The Timesout server keeps a count of all the number of calls that it has processed.

iex(1)> :sys.get_state(Timesout)
0
iex(2)> Timesout.yawn(110)
** (exit) exited in: GenServer.call(, {:yawn, 110}, 100)
    ** (EXIT) time out
    (elixir) lib/gen_server.ex:774: GenServer.call/3
iex(2)> :sys.get_state(Timesout)
1

Although the call timed-out, the operation still completed. This is important if your call has effects, is not idempotent, and you would consider retrying. It also means that a blocked call will continue to block the GenServer even after a time-out.

iex(1)> Timesout.yawn(60_000)
** (exit) exited in: GenServer.call(, {:yawn, 60000}, 100)
    ** (EXIT) time out
    (elixir) lib/gen_server.ex:774: GenServer.call/3
iex(1)> Timesout.yawn(1)
** (exit) exited in: GenServer.call(, {:yawn, 1}, 100)
    ** (EXIT) time out
    (elixir) lib/gen_server.ex:774: GenServer.call/3

Replying early

A GenServer call can reply before the end of the handle_call/3 function.

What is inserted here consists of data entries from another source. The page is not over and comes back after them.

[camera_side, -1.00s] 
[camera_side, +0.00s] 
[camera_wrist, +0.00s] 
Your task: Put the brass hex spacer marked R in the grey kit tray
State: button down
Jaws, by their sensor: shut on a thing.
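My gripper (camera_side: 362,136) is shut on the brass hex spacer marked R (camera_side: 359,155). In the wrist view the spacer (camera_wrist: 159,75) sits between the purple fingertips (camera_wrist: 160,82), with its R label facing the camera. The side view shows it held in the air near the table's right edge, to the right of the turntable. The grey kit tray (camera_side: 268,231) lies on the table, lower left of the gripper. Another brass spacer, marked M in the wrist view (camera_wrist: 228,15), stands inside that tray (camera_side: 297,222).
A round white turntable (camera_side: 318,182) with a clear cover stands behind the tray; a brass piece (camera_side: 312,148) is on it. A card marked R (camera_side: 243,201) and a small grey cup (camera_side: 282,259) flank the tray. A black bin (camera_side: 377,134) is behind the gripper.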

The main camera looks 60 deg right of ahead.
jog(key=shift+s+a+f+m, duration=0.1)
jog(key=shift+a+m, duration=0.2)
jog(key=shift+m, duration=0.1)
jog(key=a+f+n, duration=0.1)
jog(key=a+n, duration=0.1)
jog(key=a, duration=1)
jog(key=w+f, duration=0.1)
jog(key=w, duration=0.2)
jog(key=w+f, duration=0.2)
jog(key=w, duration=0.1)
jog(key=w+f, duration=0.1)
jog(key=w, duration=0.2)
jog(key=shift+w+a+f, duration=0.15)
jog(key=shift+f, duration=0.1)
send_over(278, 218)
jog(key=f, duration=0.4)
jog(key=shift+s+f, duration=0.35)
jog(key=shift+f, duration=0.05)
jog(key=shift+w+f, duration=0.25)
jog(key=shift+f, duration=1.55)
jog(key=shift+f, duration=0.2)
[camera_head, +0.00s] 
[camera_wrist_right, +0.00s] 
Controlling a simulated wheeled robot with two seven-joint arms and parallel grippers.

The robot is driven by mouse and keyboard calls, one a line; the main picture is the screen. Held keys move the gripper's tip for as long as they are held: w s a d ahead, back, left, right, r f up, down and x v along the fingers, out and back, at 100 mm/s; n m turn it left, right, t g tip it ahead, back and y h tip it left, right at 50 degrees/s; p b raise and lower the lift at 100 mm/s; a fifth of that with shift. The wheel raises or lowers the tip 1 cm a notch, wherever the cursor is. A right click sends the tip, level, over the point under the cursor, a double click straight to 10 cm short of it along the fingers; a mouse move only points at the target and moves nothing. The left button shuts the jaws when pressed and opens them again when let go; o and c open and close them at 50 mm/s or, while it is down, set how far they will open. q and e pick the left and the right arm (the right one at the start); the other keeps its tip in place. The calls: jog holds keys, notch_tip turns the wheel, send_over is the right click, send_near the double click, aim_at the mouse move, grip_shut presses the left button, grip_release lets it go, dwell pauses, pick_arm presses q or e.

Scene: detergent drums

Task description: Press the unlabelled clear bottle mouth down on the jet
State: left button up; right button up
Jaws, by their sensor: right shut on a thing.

In our example Timesout we also have

  def before_you_sleep(sleep) do
    GenServer.call(@name, {:before_you_sleep, sleep}, @timeout)
  end

  def handle_call({:before_you_sleep, sleep}, from, call_count) do
    GenServer.reply(from, {:previous_call_count, call_count})
    :timer.sleep(sleep)
    {:noreply, call_count + 1}
  end

Blocking after the reply will not provoke a time-out in that call.

iex(1)> Timesout.before_you_sleep(10_000)
{:previous_call_count, 0}

Catching the exit

The client can explicitly catch the exit, and stay alive.

iex(1)> self
#PID<0.181.0>
iex(2)> spawn_link(fn ->
...(2)>   try do
...(2)>     Timesout.yawn(110)
...(2)>   catch
...(2)>     :exit, value ->
...(2)>       IO.inspect {:caught_an_exit, value}
...(2)>   end
...(2)> end)
#PID<0.191.0>
{:caught_an_exit, {:timeout, {GenServer, :call, [, {:yawn, 110}, 100]}}}

iex(3)> self
#PID<0.181.0>

However remember that the server will also not die: the reply message will be sent to the client and if unhandled will clutter the mailbox. This also occurs when iex prevents exits:

iex(1)> Timesout.yawn(110)
** (exit) exited in: GenServer.call(, {:yawn, 110}, 100)
    ** (EXIT) time out
    (elixir) lib/gen_server.ex:774: GenServer.call/3
iex(1)> flush
{#Reference<0.2855926460.1725169668.87324>, {:previous_call_count, 0}}
:ok

Recap

When a GenServer times-out:-

  • The client process will exit.
  • The server will not exit and, if nothing else goes wrong, will complete the operation.
  • You can reply early from GenServer.handle_call/3 callback; that call will not time-out if the server blocks after the reply.
  • If you prevent the client dying by catching the exit then you should also be handling the response message, to prevent the client processes mailbox from filling up.

Acknowledgement

Thanks to Tetiana Dushenkivska for helping me out with the syntax for catching exits in Elixir.